Come ha saputo che la bomba che tutti paventavano era esplosa per davvero?
«La mattina dell’attentato io dovevo montare in ospedale a mezzogiorno, mi ha svegliato una chiamata dei miei famigliari, alle nove non avevo ancora saputo nulla. Ricordandomi cosa era successo a novembre dopo gli attentati di Parigi sono subito uscito di casa per raggiungere l’ospedale a piedi. Sapevo che metro, tram e autobus non sarebbero passati. Sono uscito verso le dieci e ho fatto a piedi nove chilometri, attraversando tutta la città da nord a sud.
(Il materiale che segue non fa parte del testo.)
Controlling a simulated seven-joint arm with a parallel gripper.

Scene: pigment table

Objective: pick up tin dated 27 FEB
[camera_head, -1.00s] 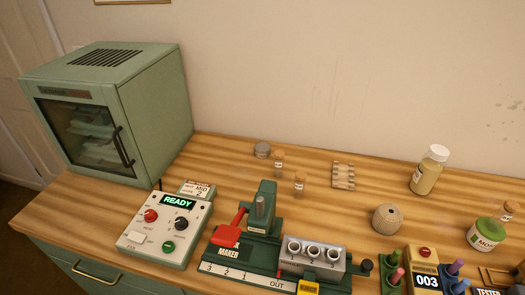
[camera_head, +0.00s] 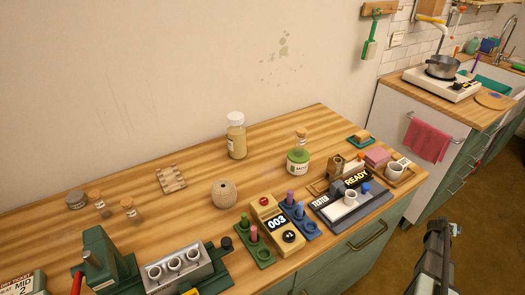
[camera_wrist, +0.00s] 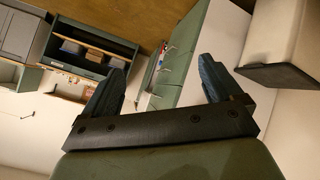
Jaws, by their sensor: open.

Sono passato davanti al Palazzo Reale, ho attraversato la Grande Place, ho percorso il famigerato quartiere di Molenbeek. Posso dirvi che verso le undici la situazione era relativamente tranquilla, non immaginatevi una città nel panico perché non è vero. Semplicemente non c’erano mezzi: né pubblici né taxi».
Davvero non c’era nulla di diverso nell’aria? Nella faccia delle persone?
«In effetti appena uscito di casa la scena non era abituale. Da mesi sono abituato ad avere alcuni soldati nelle immediate vicinanze del mio portone. Non c’erano, erano stati ridirezionati. Ecco, diciamo che paradossalmente la cosa che mi ha messo in allarme è stato non vedere quei soldati che erano là da sei mesi, dagli attentati di novembre».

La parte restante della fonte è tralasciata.